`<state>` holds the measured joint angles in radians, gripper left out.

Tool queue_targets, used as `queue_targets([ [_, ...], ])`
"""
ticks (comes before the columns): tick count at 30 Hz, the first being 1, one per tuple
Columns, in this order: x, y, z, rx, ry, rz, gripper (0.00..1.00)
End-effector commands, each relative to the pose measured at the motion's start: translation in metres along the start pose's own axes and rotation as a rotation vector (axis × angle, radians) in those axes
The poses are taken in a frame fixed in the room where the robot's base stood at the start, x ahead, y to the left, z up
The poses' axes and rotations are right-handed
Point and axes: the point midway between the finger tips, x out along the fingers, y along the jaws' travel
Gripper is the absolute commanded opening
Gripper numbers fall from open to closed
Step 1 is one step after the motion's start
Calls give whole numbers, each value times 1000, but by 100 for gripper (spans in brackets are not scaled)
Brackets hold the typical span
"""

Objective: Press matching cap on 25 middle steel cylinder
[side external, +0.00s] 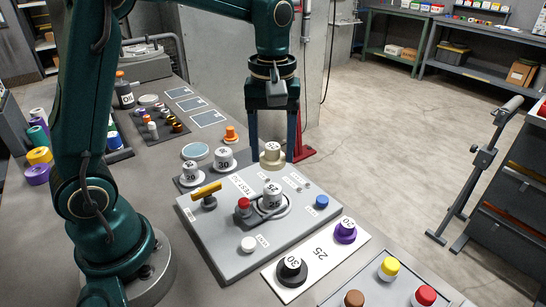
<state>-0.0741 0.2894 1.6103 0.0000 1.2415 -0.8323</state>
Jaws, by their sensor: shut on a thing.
____
TO DO ->
Images should not appear in the copy; retype the listing above exactly.

PROBLEM SOLUTION ->
`<state>` holds the measured joint angles in radians, gripper left out.

Tool queue_targets, used as `queue_targets([ [_, ...], ])`
"""
ticks (comes before the columns): tick count at 30 Hz, the first being 1, one per tuple
Columns, in this order: x, y, z, rx, ry, rz, gripper (0.00..1.00)
End-effector commands, each relative to the pose measured at the motion's start: translation in metres along the start pose's own axes and rotation as a rotation vector (axis × angle, radians) in those axes
The poses are taken in a frame fixed in the room where the robot's base stood at the start, x ahead, y to the left, z up
The poses' axes and rotations are right-handed
Point and axes: the point midway between the finger tips, x out along the fingers, y along the jaws' travel
Gripper is the absolute commanded opening
Gripper numbers fall from open to closed
Step 1 is one step after the motion's start
Calls give whole numbers, each value times 1000, but by 100 for gripper (spans in brackets are not scaled)
Brackets hold the typical span
"""

Objective: Press matching cap on 25 middle steel cylinder
[side external, +0.00s] 
<state>-0.0741 0.2894 1.6103 0.0000 1.2415 -0.8323</state>
Jaws, by their sensor: shut on a thing.

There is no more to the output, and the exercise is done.